Sounds like a fair-minded, reasonable proposition, until you carefully examine it.

As a mom, I often struggled with forcing my children to do things they did not want to do. When my kids were younger, with minimal weeping and gnashing of teeth, I was usually successful in getting them to abide by reasonable, socially acceptable behavioral expectations consistent with a Biblical worldview. This included such things as brushing their teeth, taking baths, observing a decent bed time, doing chores, playing fair, being kind and respectful toward others, and attending school, sports practices and church consistently.

I required my kids to do all these things (and many more) not because I wanted to control them for control sake, but because I deemed these behaviors to be in their best interest and necessary for them to have a good life here on earth and eternal life in heaven. I cared more about their long term best interests than their temporary comfort and happiness. It didn’t make me very popular, but I wanted my kids to possess good character and integrity, to love and be loved, to be healthy and strong, and to trust and obey God.
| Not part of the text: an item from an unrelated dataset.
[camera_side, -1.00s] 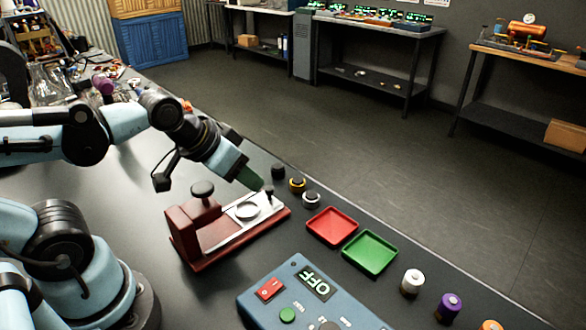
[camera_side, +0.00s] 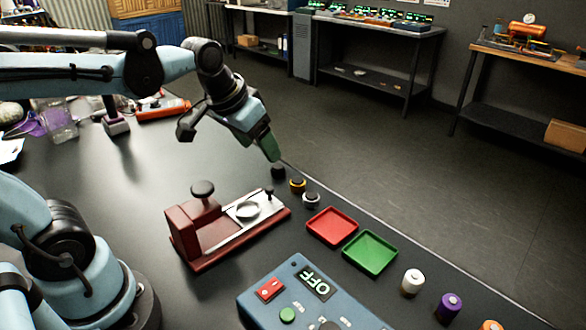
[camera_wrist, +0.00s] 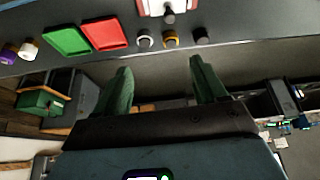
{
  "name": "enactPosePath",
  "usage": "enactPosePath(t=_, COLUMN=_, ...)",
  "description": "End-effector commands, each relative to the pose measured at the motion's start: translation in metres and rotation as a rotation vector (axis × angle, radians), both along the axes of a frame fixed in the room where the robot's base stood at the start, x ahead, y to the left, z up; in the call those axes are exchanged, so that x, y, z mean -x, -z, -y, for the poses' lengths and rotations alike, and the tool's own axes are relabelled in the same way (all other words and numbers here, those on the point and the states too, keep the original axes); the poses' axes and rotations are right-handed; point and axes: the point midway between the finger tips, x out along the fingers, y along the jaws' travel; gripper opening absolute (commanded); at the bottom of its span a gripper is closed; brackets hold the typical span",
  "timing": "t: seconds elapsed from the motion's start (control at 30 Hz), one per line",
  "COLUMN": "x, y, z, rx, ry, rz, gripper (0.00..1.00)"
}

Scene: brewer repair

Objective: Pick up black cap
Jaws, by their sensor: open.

In short, I wanted them to follow the example and teachings of Jesus Christ so that they could experience the blessings of obedience, including peace and not just happiness, but fullness of joy.

However, as our kids entered their teens, it began to dawn on them and us that they did not have to obey mom and dad if they did not want to. The control we thought we had over their conduct was illusory. We could not force them to do anything they did not want to do, but could only encourage them to do the right thing by offering rewards for good choices and negative consequences for bad. Consistently enforcing family rules and consequences is the hard work of parenting and it is rarely fun.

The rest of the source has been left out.